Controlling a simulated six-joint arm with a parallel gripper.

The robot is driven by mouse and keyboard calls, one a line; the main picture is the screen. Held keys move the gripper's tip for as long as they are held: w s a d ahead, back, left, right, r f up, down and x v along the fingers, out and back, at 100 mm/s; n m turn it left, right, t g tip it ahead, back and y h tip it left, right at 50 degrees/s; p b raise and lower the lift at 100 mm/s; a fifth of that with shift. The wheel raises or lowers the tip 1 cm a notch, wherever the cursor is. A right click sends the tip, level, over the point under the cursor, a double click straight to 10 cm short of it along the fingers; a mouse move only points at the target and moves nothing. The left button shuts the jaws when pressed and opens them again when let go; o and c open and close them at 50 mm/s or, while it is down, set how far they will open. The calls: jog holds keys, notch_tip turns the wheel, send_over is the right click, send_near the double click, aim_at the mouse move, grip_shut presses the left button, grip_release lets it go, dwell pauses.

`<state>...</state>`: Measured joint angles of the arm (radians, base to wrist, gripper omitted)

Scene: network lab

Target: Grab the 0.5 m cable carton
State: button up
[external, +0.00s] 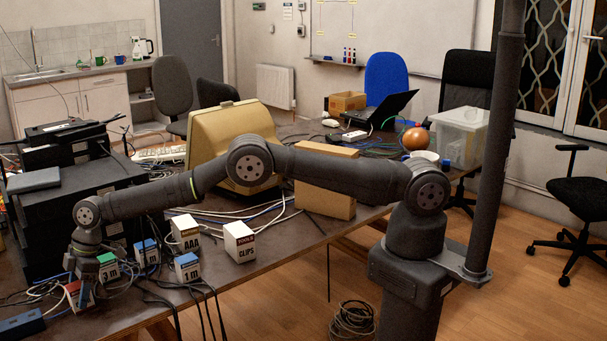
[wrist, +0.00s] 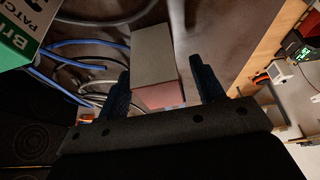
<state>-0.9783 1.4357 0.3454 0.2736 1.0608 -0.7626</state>
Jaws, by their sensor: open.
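My gripper (external: 84,272) is low at the front left of the table, over a red-and-white carton (external: 76,294). In the wrist view my gripper (wrist: 160,68) is open, with its two dark fingers on either side of a carton with a pale top and a pinkish-red side (wrist: 157,97). I see gaps beside the fingers and cannot tell if either touches it. It appears to be the same red carton; its length label is not readable. A green-and-white carton (external: 108,268) marked 1 m stands close by and shows at the upper left of the wrist view (wrist: 22,30).
Blue-and-white cartons (external: 187,268) (external: 147,253), an AAA box (external: 185,234) and a clips box (external: 240,242) stand to the right. Loose cables (wrist: 85,65) lie around the carton. Black equipment (external: 60,220) is stacked behind my gripper. The table's front edge is near.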

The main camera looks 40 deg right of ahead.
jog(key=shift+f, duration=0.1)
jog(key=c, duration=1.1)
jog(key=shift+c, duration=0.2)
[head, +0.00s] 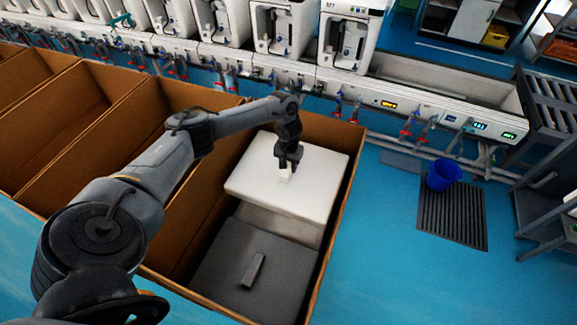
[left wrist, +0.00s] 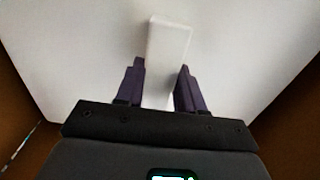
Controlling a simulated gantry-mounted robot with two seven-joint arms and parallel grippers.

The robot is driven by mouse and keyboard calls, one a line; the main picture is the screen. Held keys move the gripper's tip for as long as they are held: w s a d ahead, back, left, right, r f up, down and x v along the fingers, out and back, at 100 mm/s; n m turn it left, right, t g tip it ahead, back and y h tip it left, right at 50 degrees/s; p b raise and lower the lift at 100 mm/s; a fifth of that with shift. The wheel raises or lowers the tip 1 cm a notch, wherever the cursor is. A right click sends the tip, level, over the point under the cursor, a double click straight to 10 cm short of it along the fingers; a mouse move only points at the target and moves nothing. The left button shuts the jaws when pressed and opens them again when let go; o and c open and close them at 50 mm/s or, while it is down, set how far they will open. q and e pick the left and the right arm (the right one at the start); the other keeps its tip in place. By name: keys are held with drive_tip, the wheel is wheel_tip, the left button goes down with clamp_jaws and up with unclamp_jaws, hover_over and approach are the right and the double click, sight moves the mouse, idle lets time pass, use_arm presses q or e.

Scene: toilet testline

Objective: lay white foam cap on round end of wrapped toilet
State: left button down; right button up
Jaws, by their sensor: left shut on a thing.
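The white foam cap (head: 315,185) is a broad flat slab with a small upright white grip block, in the far part of the right-hand cardboard compartment. In the left wrist view the cap (left wrist: 235,50) fills most of the picture. My left gripper (head: 286,170) points down at the block and is shut on it. In the left wrist view the two fingers (left wrist: 162,88) stand on either side of the block. A pale surface (head: 280,228), perhaps the wrapped toilet, shows below the cap's near edge; the rest is hidden. I cannot tell whether the cap touches it. My right gripper is not in view.
A grey slab with a grip bar (head: 220,270) lies in the compartment's near part. Cardboard walls (head: 340,210) stand close around. More cardboard compartments are at left. A test line with taps (head: 405,125) runs behind. A blue bucket (head: 442,175) stands at right; blue floor is clear at front right.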

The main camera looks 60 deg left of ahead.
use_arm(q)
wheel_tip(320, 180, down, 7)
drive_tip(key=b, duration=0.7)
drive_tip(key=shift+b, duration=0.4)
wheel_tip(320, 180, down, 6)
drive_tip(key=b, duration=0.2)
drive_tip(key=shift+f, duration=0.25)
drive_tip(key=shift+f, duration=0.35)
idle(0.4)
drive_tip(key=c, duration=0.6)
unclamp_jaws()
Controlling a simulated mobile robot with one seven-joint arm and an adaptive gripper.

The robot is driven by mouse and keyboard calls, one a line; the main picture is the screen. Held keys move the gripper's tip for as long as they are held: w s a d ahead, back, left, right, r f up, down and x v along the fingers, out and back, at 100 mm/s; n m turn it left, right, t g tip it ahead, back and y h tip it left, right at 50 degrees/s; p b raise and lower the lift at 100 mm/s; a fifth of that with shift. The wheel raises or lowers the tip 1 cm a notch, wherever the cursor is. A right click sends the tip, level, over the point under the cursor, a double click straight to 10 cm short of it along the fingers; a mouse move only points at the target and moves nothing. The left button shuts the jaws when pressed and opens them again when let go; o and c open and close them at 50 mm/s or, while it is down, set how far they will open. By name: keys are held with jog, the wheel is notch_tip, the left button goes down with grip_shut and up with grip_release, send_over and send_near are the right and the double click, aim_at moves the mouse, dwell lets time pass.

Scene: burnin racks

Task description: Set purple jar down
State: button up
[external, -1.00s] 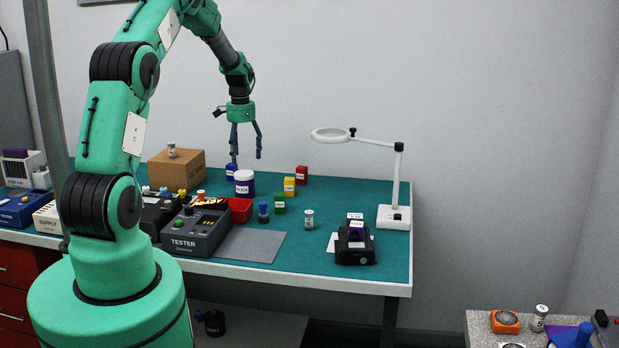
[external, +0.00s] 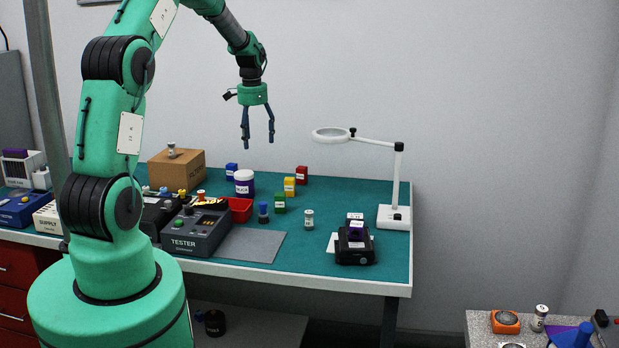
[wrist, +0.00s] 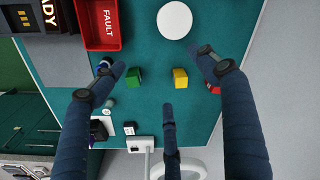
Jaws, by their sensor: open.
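The purple jar (external: 244,187), with a white lid and a white label band, stands upright on the green bench mat, beside the red tray. In the wrist view its round white lid (wrist: 174,20) shows at the top. My gripper (external: 258,138) hangs above the bench, fingers down, open and empty, clear of the jar. In the wrist view its spread fingers (wrist: 165,76) have nothing between them, and the jar is beyond them towards the top.
The red tray (external: 240,210) marked FAULT is beside the jar. A tester (external: 195,232) is in front; a magnifier lamp (external: 397,175) stands right. A grey mat (external: 250,245) lies bare.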

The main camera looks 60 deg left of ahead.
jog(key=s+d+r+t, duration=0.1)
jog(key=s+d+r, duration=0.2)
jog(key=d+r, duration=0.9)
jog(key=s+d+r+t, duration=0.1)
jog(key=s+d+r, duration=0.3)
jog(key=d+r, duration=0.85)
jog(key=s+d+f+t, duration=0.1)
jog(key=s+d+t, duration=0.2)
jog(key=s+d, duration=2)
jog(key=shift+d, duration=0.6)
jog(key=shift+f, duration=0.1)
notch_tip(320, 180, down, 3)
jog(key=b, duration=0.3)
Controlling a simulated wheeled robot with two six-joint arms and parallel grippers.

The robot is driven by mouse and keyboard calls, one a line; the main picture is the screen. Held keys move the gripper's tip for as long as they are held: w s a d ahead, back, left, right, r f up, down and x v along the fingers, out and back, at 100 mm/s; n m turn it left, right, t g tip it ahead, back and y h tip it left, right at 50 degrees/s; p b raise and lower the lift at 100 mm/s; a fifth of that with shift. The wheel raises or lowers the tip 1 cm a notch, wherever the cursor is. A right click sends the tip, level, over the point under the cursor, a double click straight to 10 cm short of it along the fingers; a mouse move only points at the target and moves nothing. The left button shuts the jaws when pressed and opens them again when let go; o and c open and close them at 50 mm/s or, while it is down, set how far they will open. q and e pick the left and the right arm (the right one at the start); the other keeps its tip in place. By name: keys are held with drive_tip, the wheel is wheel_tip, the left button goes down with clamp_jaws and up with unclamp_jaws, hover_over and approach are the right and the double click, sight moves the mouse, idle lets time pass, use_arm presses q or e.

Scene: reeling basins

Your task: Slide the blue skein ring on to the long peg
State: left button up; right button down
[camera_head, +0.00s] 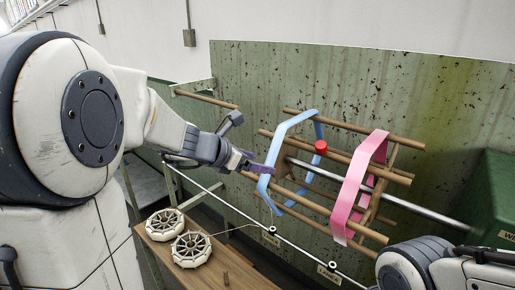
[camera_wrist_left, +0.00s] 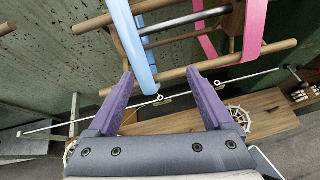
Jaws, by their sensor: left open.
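The blue skein ring (camera_head: 307,122) is a flat band around the wooden bars of the reel (camera_head: 345,157), at its left end; it also shows in the left wrist view (camera_wrist_left: 135,45). My left gripper (camera_head: 262,166) has purple fingers and is at the ring's left side. In the left wrist view the fingers (camera_wrist_left: 160,75) are apart, with the lower end of the blue band seen between them; I cannot tell whether they touch it. A wooden peg (camera_head: 206,98), apparently the long peg, sticks out from a bracket behind my left wrist. My right gripper is not in view.
A pink ring (camera_head: 361,185) hangs around the reel's right part. A red knob (camera_head: 321,147) is near the reel's middle, and a metal shaft (camera_head: 430,210) runs right. A thin rail (camera_head: 240,212) crosses in front. White spoked wheels (camera_head: 191,249) lie on a wooden bench (camera_head: 235,272).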

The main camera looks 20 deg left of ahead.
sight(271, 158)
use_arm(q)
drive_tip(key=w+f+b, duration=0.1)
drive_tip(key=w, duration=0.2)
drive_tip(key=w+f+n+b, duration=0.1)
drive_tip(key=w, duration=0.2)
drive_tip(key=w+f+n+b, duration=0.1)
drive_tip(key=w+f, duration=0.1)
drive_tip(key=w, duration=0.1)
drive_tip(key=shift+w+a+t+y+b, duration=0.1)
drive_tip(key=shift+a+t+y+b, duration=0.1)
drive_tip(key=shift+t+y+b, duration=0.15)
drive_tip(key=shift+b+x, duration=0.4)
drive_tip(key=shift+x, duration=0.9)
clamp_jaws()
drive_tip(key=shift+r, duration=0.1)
......
Task instructions ▸
Exactly as they appear, write out the lines from the one containing "Controlling a simulated wheeled" down to the one containing "[camera_wrist_left, +0.00s]", both included. Pictures are left out.

Written solution ▸
Controlling a simulated wheeled robot with two six-joint arms and parallel grippers.

The robot is driven by mouse and keyboard calls, one a line; the main picture is the screen. Held keys move the gripper's tip for as long as they are held: w s a d ahead, back, left, right, r f up, down and x v along the fingers, out and back, at 100 mm/s; n m turn it left, right, t g tip it ahead, back and y h tip it left, right at 50 degrees/s; p b raise and lower the lift at 100 mm/s; a fifth of that with shift. The wheel raises or lowers the tip 1 cm a notch, wherever the cursor is. A right click sends the tip, level, over the point under the cursor, a double click straight to 10 cm short of it along the fingers; a mouse move only points at the target and moves nothing. The left button shuts the jaws when pressed and opens them again when let go; o and c open and close them at 50 mm/s or, while it is down, set how far they will open. q and e pick the left and the right arm (the right one at the start); the other keeps its tip in place. By name: keys are held with drive_tip, the wheel is wheel_tip, the left button goes down with clamp_jaws and up with unclamp_jaws, hover_over and approach are the right and the double click, sight moves the mouse, idle lets time pass, use_arm presses q or e.

Scene: reeling basins

Your task: Slide the blue skein ring on to the long peg
State: left button up; right button down
[camera_head, +0.00s] 
[camera_wrist_left, +0.00s] 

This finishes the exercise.